Não alimentou. Poderia ter alimentado, mas não. O pacemaker é uma coisa que conheço melhor por causa dele, mas não foi isso que alimentou esta demanda. É uma coisa já mais do passado, que vem continuamente a ser alimentada desde antes de Ogre e de Alexander Search. A eletrónica não é uma coisa nova para mim, é-o mais do ponto de vista discográfico. Houve Alexander Search, que é um projeto mais de grupo, de banda.

Mas onde fazia a direção musical.
Exato, com a minha direção musical e com a minha composição. É um projeto meu a que poderia ter dado o meu nome, constituindo-o de outra maneira. Mas tinha a voz [Salvador Sobral]. Neste disco há menos voz, ainda que ela exista. Explora-se mais a junção benigna entre o instrumento acústico, que não precisa de eletricidade — os pianos não precisam de eletricidade, fica registado [sorri] –, com o que precisa.
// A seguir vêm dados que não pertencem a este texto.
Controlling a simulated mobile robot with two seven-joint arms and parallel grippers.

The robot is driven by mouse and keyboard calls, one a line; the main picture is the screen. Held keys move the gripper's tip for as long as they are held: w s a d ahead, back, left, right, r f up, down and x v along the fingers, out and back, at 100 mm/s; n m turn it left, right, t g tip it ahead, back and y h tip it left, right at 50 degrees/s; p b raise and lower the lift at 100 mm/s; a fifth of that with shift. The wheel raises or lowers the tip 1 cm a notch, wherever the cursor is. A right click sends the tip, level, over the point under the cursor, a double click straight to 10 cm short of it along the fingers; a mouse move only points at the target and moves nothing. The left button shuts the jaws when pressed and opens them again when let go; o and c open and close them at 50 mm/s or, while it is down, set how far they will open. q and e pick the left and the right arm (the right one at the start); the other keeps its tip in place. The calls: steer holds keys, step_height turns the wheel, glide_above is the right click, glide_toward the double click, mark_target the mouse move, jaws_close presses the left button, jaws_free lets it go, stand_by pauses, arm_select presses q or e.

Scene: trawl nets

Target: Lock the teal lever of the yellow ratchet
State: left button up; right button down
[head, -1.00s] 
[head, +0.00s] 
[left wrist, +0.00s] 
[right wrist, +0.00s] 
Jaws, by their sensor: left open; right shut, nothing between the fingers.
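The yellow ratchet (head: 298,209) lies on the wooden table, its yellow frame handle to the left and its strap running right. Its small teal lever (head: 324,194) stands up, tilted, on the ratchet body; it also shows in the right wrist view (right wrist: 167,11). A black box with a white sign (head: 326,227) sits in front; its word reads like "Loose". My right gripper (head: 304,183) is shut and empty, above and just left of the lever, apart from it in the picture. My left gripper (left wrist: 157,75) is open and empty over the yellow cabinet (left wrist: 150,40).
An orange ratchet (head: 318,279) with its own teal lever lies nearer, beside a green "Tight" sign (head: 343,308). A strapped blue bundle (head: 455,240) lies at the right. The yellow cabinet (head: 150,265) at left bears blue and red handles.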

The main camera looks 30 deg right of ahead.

[Disco] "É a minha ideia do que quero que seja a junção de homens com máquinas. Ser editado pela Sony talvez seja o culminar dessa notoriedade, da minha carreira musical e de este não ser um disco [feito] para um nicho."
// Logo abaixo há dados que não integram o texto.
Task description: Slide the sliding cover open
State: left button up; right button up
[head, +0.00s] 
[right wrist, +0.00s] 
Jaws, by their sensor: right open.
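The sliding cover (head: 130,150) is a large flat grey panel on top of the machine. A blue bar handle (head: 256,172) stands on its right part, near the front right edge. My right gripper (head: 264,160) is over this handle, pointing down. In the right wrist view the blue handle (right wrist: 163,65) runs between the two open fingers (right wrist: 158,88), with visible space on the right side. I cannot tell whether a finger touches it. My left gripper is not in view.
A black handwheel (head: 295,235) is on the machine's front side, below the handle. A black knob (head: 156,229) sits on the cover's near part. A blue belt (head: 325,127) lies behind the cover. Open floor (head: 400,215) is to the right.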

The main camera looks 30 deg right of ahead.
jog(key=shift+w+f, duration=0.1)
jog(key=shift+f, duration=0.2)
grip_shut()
Este é o primeiro álbum que edita pela Sony Music [editora major, multinacional]. Encontrei uma entrevista sua bastante antiga, de há dez anos, em que dizia: “Como sabemos as majors têm pouco ou nenhum espaço reservado ao jazz”. O facto de este disco sair pela Sony deve-se mais a não estar tão ancorado no jazz ou à notoriedade acrescida que tem tido com o passar dos anos?
Acho que é a soma das duas coisas. Este não é um disco de jazz, é um disco que tem improvisação. São canções, foi o que quis fazer. O disco quase teve outro nome, Piano Cyborg and Songs, porque tem a ver com canções. Mas gosto mais da fábula e da imagem que resulta de Cinderella Cyborg. É uma fábula sobre aquilo que poderia ser uma coisa má mas que termina bem — a Cinderela começa triste, pobre e abandonada mas acaba feliz e contente. É a minha ideia do que quero que seja a junção de homens com máquinas. Ser editado pela Sony talvez seja o culminar dessa notoriedade, da minha carreira musical e de este não ser um disco [feito] para um nicho, necessariamente. Ainda que seja um disco maioritariamente instrumental, também não estou à espera de grande coisa. Ou de quase nada [risos].
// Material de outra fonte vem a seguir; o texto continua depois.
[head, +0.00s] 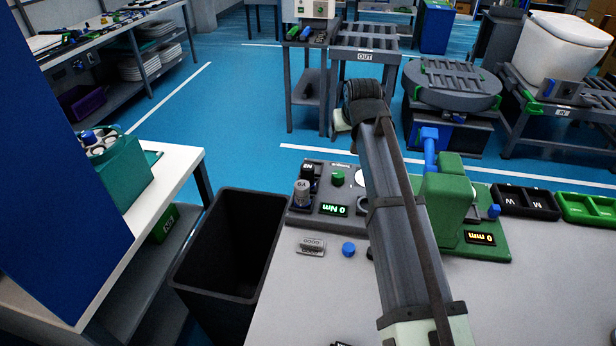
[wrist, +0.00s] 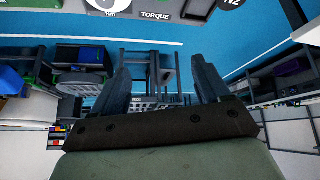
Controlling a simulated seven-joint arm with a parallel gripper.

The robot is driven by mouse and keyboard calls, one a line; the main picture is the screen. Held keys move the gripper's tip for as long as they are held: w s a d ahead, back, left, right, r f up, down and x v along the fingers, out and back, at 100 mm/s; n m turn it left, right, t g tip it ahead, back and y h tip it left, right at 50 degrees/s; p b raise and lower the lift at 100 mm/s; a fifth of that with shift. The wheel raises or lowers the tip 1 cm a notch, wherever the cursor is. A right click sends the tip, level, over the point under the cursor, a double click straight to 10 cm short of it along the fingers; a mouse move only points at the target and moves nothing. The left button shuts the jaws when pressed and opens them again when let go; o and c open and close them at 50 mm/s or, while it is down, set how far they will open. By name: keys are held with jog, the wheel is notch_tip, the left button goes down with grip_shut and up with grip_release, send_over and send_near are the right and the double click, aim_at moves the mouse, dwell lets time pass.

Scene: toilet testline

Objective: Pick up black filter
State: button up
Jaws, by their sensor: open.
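My gripper (wrist: 162,85) shows in the wrist view with its two dark fingers wide apart and nothing between them. In the head view my arm reaches forward over the workbench, and its links hide the fingers. I cannot surely pick out the black filter. A dark round-topped piece (head: 309,176) marked with letters stands on the grey test plate (head: 328,222), left of my arm. It may or may not be the filter. A grey cylinder marked 6A (head: 302,194) stands just in front of it. My arm covers part of the plate.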

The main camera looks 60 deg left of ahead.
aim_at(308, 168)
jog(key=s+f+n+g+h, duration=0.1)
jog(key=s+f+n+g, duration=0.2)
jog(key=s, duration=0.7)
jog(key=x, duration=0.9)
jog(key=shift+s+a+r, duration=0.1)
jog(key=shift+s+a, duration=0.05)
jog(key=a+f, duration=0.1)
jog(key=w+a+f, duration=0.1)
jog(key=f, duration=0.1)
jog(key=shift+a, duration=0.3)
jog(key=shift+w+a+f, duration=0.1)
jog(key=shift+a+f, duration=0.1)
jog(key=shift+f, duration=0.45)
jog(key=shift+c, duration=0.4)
Em termos sonoros, o interesse pela eletrónica advém de alguma vontade de introduzir modernidade? É um método que torna este disco um álbum que não poderia ter sido feito há 30 ou 40 anos. Isso motivou este caminho?
Talvez, ainda que só poder ser feito agora não fosse para mim razão suficiente. O Amália [Amália por Júlio Resende, 2013], por exemplo, é um disco que já poderia ter sido feito durante o século XX, é verdade. Aqui há uma produção que obviamente só pode pertencer do final do século XX em diante, porque é aí que aparece a música eletrónica e os computadores. Acho piada que haja alguma coisa que beba do presente, mas isso não é razão suficiente. Deve-se mais a querer transformar máquinas de guerra em máquinas de paz. Escrevi sobre isso e a ideia das máquinas de paz atrai-me mais do ponto de vista musical do que a ideia de ser algo ligado à tecnologia atual.

Não no arranque do disco mas quase, ouve-se a frase “What’s essential is invisible to the eyes”, dita por uma voz algo robotizada. O que é essencial pode não ser visível a olho nu, mas ser visível ou audível através de máquinas? Mesmo no som, há quem o capture através de máquinas e o amplifique, tornando-o música audível. O Bill Fontana, por exemplo.
É bonito, gosto desse modo de olhar essa frase. A questão é que a música em geral é uma coisa que não se vê, é invisível aos olhos. E para mim e para muita gente é essencial. Essa frase é relativamente conhecida, mas gosto da ideia de ser uma metáfora para a música.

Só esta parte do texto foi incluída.